Thanks again for your valuable time and comments. We hope that our response can address your questions, and if you still have any concerns, we would be pleased to discuss them further with you.
Dear Reviewer X4Rx,
We sincerely thank you for your efforts in reviewing our paper and your valuable feedback. May I kindly ask if we have fully addressed your concerns? If there are any remaining concerns, please feel free to raise them and we will try our best to explain.
Sincerely,
Authors
Thanks for the response. The rebuttal addressed my concerns. Please add the experiments and clarification to the final version of the paper. I recommend the acceptance of the paper.
We sincerely appreciate your support and encouragement. We will incorporate the discussions mentioned above into our revised manuscript.
Dear Reviewers,
Please take a look at the rebuttal and check if your questions and concerns have been addressed and everything is clear.

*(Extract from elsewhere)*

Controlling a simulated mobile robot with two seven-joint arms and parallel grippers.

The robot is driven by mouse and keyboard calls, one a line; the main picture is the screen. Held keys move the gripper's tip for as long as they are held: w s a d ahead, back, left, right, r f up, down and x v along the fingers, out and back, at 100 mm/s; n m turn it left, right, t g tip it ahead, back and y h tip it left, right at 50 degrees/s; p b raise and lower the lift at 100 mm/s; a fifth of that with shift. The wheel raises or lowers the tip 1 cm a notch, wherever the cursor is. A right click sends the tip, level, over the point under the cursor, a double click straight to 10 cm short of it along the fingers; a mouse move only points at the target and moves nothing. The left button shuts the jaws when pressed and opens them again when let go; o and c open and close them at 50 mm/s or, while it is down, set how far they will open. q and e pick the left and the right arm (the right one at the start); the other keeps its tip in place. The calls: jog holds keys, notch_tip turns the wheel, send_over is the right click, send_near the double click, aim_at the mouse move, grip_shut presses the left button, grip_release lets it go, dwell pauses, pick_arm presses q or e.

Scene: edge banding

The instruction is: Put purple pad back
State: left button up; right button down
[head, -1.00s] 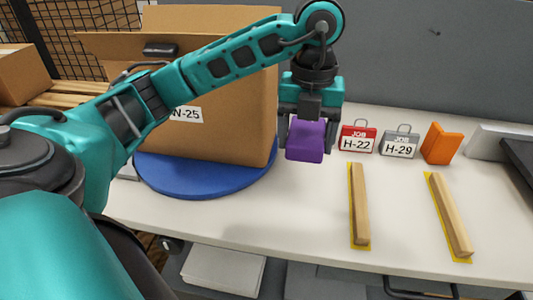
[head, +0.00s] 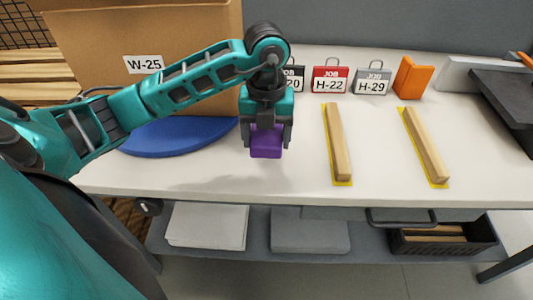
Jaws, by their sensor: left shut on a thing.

Now is the time to clarify any remaining issues in discussion with the authors.
Thanks, Your AC
The paper proposes an approach for relighting objects or portraits given a text prompt or background image. To that end it introduces new modules for extracting directed lighting information from the background image and for refining the foreground of the harmonized image.
The reviewers appreciated the strong experimental results, clear writing, and novelty of the proposed components. They were concerned about missing experiments on existing datasets, on objects, and to further ablate design choices. For the refinement module, they noted missing implementation details, an intuitive explanation on its functioning, and questioned the use of synthetic data for training. Results and technical details provided in the rebuttal and discussion addressed these concerns sufficiently and swayed 3 of the reviewers towards accepting the paper. The remaining reviewer with a borderline reject did not respond to the rebuttal and discussion, but the AC concludes that the rebuttal sufficiently addresses the raised questions. The AC agrees with the recommendation of the reviewers.